It is also the return of that great quartet. With Zenón on alto saxophone are pianist Luis Perdomo, bassist Hans Glawischnig, and drummer Henry Cole. Featured guest artists include Los Pleneros de la Cresta on panderos, percussion and vocals (track 2), Paoli Mejίas on percussion (track 3), Victor Emmanuelli on barril de bomba (track 6), and Daniel Diaz on congas (track 8). Each and every track was composed by Miguel Zenón.
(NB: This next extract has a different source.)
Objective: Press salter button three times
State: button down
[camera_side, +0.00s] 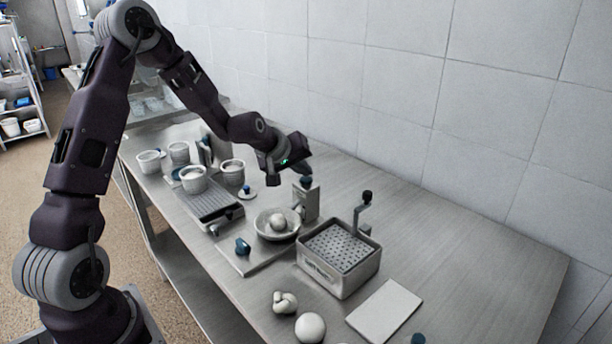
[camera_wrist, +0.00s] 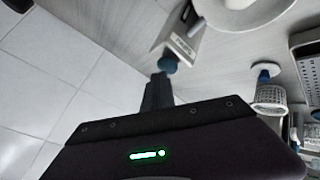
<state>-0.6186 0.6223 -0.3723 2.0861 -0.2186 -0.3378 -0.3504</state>
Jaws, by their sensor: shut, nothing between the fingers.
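The salter (camera_side: 305,204) is a pale, boxy dispenser standing upright behind a bowl, with a dark blue round button (camera_side: 306,182) on top. In the wrist view the salter (camera_wrist: 181,44) carries lettering on its side, and its blue button (camera_wrist: 167,64) faces my fingers. My gripper (camera_side: 303,171) is shut and empty, its fingertips just above the button. In the wrist view the fingertips (camera_wrist: 160,77) are right at the button. I cannot tell whether they touch it.
A bowl (camera_side: 262,232) holding a pale round item stands in front of the salter. A perforated basket (camera_side: 372,262) with an upright knobbed handle is to the right. Several cups and a dark-ended scale-like tray (camera_side: 213,203) are to the left. The table's far right is clear.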

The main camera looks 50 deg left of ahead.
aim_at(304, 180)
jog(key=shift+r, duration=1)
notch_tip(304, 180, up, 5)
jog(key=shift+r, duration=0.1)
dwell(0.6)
The album opens with Tainos y Caribes which refers to the pre-Colombian Caribbean societies. “They were the two predominant societies but were very different: the Taínos were a more passive agricultural society while the Caribes were warriors who lived for conquest,” says Zenón. And he does a fantastic job of casting the image of these two disparate peoples. It begins with Perdomo’s rhythmic piano before Zenón adds his alto sax. The band has developed a telepathy that is oh-so-evident here and throughout the album. The rhythm section is marvelous in their furious exposition and development of the piece’s portrayal of clashing cultures.
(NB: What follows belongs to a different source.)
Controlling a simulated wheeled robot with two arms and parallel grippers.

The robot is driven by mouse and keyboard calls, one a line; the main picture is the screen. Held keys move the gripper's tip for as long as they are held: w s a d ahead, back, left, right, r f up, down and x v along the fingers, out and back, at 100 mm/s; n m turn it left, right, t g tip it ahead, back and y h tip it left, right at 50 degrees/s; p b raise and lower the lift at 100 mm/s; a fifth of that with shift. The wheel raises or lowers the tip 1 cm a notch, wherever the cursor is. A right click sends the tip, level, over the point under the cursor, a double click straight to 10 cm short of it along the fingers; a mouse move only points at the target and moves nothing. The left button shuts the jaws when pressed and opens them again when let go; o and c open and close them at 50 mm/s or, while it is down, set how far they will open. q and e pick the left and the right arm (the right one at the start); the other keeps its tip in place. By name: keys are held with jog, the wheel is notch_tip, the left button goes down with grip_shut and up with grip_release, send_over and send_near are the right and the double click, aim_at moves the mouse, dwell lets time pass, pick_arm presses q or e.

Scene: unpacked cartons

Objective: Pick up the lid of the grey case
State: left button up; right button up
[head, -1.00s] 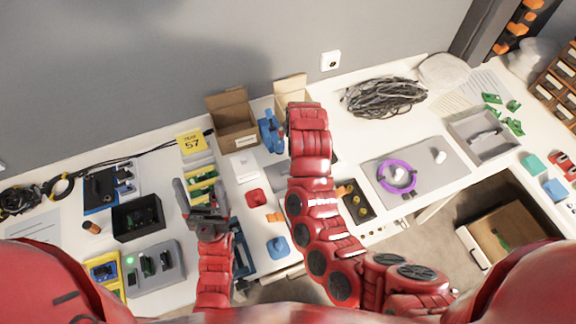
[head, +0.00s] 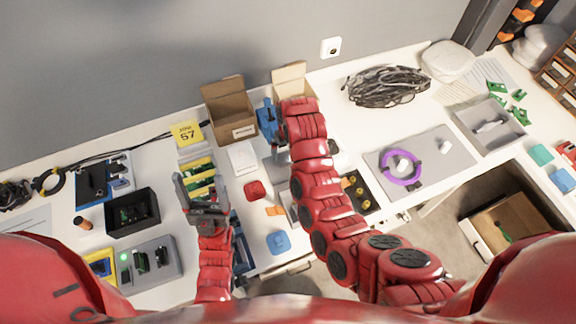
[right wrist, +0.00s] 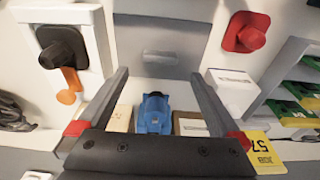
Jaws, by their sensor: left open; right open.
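In the head view my right arm covers most of the case, and a grey part (head: 277,168) shows beside the arm. My left gripper (head: 204,190) is open over the left bench, near the slotted yellow and green boards (head: 199,167).
A blue device (right wrist: 153,115) stands between cartons beyond the fingers. A red knobbed piece (right wrist: 245,33) and a black knob (right wrist: 62,47) flank the case. A blue piece (head: 278,243) lies near the front edge. A purple ring (head: 401,181) lies on a grey mat.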

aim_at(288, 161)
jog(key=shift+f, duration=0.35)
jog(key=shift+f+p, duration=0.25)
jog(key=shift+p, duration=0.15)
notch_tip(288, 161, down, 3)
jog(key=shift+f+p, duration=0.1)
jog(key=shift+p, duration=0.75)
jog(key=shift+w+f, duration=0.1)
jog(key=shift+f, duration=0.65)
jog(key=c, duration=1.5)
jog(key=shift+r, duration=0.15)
Navegando (Las Estrellas Nos Guían) opens with nautical motifs of rising and falling in the description of the mariner subculture. The title translates as “Navigating the stars guide us” and Zenón says, “One thing that blew my mind was how they could travel the sea at long distances just using canoes while being guided by the stars.” Los Plenoeros de la Cresta add their remarkable percussion and vocals to the piece. Zenón’s smooth as silk alto guides the piece like Polaris.
Opresión Y Revolución follows with it rugged rhythms and challenging dissonance to reveal the revolutionary tensions across the continent. Zenón mentions the Haitian Revolution against the French, in particular. Paoli Mejίas’ percussive work with Perdomo’s equally percussive piano calls to mind the Voodoo rhythms of Haiti. It becomes clear by this point that this is indeed a musical documentary on the American continents.
Imperios and Venas Abiertas reveal opposite ends of the spectrum of American continental history from the rigidity and fury of empire to the exploitation of colonialism. In both cases, the music is intoxicating and fascinating with the rhythms, chord changes, and sheer virtuosity of the artists. Each one of the musicians deserve a concentrated hearing. That percussion is enhanced by Victor Emmanuelli on Bámbula which refers to the African dance rhythms brought to the New World from the Old.
Zenón’s América, El Continente continues the album’s theme of America, the continent, and its cultural isolation from the term America by the co-opting of the name by the United States. The piece is melancholy and charming, at the same time. The melody is lovely and the counterpoint of alto sax and piano is worth the attention.
The album closes with Antillano, named for the people of the Antilles. The forward-looking and hopeful attitude of the composition and performance is lush and warm. Daniel Dίaz’ congas add to the complexity with the subtly inserted odd-meter rhythms and the melodic lines of alto sax and piano are rapturous.
Miguel Zenón’s Música de Las Américas is, at once, entertaining and enlightening. Swinging and emotionally compelling, this is an album of incredible intelligence and warm heart. This album should be required listening for every person on the American continents.